In a blow to the UK's taxpayer-funded Serious Fraud Office (SFO), which
prosecuted the case, a jury cleared Roger Jenkins, Tom Kalaris, and
Richard Boath of fraud.
The men, aged between 61 and 64, all denied any wrongdoing. Qatar, which
is still a significant Barclays shareholder, was neither investigated
nor accused of wrongdoing.
The verdict draws a line under an ambitious, seven-and-a-half year
inquiry that led to the first criminal charges in Britain against senior
financiers at a major bank over conduct during the credit crisis.
It also marks the likely end of efforts by prosecutors to hold top
bankers to account for decisions taken when the global financial system
was brought to its knees, forcing taxpayers into bank bailouts totaling
hundreds of billions of pounds.
The SFO filed charges a month after the ruling Conservative Party
pledged to abolish the investigator and prosecutor and roll it into a
national crime-fighting force in 2017.
Standing outside London's Old Bailey in the pouring rain, Boath called
the SFO's case a "complete invention" and pointed out that a regulatory
investigation had exonerated him a year ago. Asked what he would do now,
he said: "I'm going for lunch."
"Our prosecution decisions are always based on the evidence that is
available, and we are determined to bring perpetrators of serious
financial crime to justice. Wherever our evidential and public interest
tests are met, we will always endeavor to bring this before a court,"

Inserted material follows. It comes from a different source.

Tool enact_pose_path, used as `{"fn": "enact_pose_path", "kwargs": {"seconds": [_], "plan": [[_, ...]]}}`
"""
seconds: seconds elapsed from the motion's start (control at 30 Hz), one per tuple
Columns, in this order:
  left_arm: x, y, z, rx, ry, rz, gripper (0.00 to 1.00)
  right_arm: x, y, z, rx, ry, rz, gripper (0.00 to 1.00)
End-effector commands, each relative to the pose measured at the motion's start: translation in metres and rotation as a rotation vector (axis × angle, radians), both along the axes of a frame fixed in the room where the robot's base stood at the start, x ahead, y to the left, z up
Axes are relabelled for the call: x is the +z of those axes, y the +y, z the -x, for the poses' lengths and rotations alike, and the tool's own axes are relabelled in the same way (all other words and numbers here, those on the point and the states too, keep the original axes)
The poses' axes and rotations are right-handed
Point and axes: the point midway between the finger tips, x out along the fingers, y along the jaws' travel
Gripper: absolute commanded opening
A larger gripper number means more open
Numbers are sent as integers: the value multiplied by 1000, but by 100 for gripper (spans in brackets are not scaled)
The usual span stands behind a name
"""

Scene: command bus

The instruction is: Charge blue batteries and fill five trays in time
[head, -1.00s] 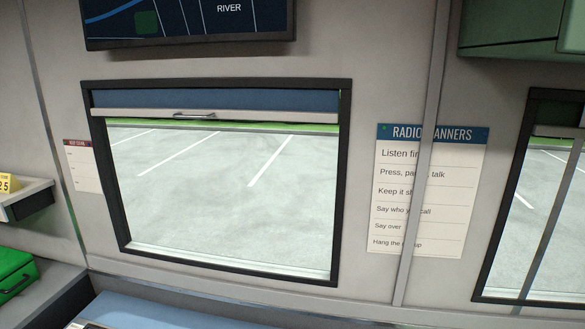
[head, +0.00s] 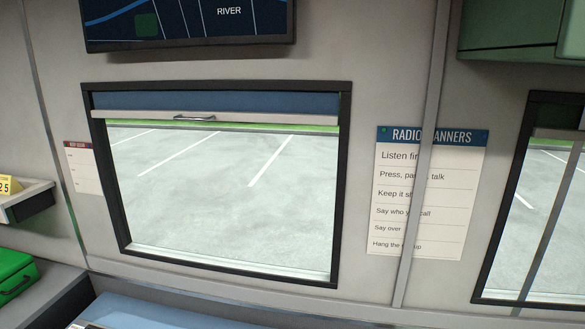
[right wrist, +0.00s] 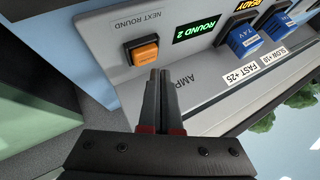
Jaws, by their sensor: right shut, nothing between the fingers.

the SFO said after the verdict.
The SFO's prosecution has been beset by setbacks. The most senior
defendant, former CEO John Varley, was acquitted last June and its case
against Barclays itself, which also centered on alleged unlawful
financial assistance to Qatar through a $3 billion loan in 2008, was
dismissed in 2018.
"The SFO's failure to secure any convictions in this important and high
profile case raises serious questions about the agency's treatment of
individuals in these matters," said Ross Dixon, a partner at Hickman &
Rose solicitors, who was not involved in the trial.
SECRET PAYMENTS
The case turned on two undisclosed payments made by Barclays to gas and
oil-rich Qatar during a two-part, 11 billion pound emergency fundraising
in June and October 2008 that allowed the bank to avert a state bailout.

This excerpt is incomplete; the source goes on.